--- start of AVAILABLE DATA ---
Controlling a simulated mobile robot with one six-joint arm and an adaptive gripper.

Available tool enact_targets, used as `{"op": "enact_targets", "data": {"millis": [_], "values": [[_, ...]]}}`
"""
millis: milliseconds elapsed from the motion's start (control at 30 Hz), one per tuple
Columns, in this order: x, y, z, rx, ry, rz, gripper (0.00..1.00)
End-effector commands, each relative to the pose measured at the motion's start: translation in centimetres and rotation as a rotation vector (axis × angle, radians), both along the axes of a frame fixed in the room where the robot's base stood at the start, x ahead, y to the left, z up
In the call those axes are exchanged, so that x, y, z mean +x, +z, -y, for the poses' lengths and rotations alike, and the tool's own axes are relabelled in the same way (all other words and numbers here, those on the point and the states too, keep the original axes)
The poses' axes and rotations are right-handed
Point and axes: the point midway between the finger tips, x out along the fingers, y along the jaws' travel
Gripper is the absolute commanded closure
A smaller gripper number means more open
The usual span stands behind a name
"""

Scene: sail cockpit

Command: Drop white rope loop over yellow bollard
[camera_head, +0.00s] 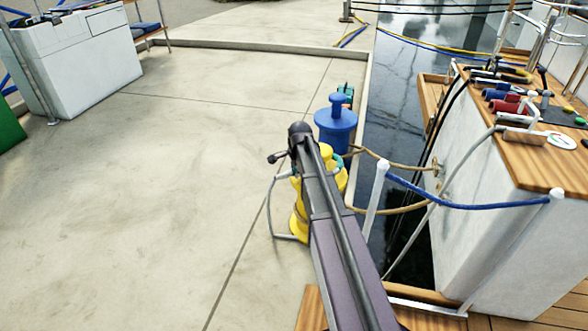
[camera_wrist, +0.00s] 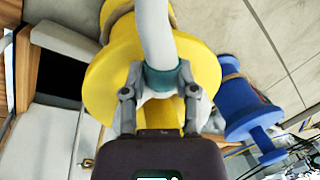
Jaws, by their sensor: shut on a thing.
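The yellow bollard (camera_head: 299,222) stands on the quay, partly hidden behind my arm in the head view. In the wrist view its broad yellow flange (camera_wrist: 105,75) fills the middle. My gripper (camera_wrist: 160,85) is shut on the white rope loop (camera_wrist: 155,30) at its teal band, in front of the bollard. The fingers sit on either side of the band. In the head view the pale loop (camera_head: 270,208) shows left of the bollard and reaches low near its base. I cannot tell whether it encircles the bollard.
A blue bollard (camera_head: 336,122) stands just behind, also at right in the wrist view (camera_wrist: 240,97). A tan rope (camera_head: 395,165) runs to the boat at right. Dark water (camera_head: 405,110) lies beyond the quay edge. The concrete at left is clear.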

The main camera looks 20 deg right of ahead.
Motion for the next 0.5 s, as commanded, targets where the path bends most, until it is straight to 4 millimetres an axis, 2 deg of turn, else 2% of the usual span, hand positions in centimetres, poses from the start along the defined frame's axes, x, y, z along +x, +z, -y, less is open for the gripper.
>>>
--- end of AVAILABLE DATA ---
--- start of AVAILABLE DATA ---
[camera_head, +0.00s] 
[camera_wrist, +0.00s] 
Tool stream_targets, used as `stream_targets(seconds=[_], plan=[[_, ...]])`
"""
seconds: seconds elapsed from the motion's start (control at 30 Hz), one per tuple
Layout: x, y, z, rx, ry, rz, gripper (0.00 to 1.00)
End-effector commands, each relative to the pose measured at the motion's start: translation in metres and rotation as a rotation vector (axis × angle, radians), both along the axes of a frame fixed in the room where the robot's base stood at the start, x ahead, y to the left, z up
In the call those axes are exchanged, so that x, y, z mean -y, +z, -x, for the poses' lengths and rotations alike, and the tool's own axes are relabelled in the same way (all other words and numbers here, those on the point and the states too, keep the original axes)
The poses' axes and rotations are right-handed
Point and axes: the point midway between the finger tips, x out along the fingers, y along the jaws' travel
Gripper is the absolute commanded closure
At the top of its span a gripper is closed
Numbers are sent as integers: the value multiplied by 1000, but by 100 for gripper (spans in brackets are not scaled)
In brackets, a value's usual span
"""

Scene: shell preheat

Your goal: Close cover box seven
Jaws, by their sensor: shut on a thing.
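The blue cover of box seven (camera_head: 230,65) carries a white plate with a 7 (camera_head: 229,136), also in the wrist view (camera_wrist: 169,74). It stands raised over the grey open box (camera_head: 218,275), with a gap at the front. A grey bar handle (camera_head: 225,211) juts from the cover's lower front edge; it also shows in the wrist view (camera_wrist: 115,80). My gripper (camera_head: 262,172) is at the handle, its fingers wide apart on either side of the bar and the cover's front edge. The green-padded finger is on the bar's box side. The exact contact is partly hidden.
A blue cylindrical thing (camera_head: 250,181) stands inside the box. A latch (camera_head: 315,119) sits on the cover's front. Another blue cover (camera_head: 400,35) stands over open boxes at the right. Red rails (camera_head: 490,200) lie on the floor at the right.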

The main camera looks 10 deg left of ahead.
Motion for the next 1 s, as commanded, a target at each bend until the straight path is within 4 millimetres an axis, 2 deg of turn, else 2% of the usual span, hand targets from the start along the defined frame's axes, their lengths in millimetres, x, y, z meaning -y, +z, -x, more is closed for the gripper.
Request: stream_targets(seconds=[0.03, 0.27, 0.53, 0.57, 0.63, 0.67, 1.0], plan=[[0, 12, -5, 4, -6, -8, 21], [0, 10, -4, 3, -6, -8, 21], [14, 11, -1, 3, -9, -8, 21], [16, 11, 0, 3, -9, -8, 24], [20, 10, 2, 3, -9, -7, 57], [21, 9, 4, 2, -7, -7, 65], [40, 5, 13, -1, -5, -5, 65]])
--- end of AVAILABLE DATA ---
## [THE EXERCISE]
Gather each line of the listing that holds the string "next".

## [OUTPUT BELOW]
Motion for the next 0.5 s, as commanded, targets where the path bends most, until it is straight to 4 millimetres an axis, 2 deg of turn, else 2% of the usual span, hand positions in centimetres, poses from the start along the defined frame's axes, x, y, z along +x, +z, -y, less is open for the gripper.
Motion for the next 1 s, as commanded, a target at each bend until the straight path is within 4 millimetres an axis, 2 deg of turn, else 2% of the usual span, hand targets from the start along the defined frame's axes, their lengths in millimetres, x, y, z meaning -y, +z, -x, more is closed for the gripper.

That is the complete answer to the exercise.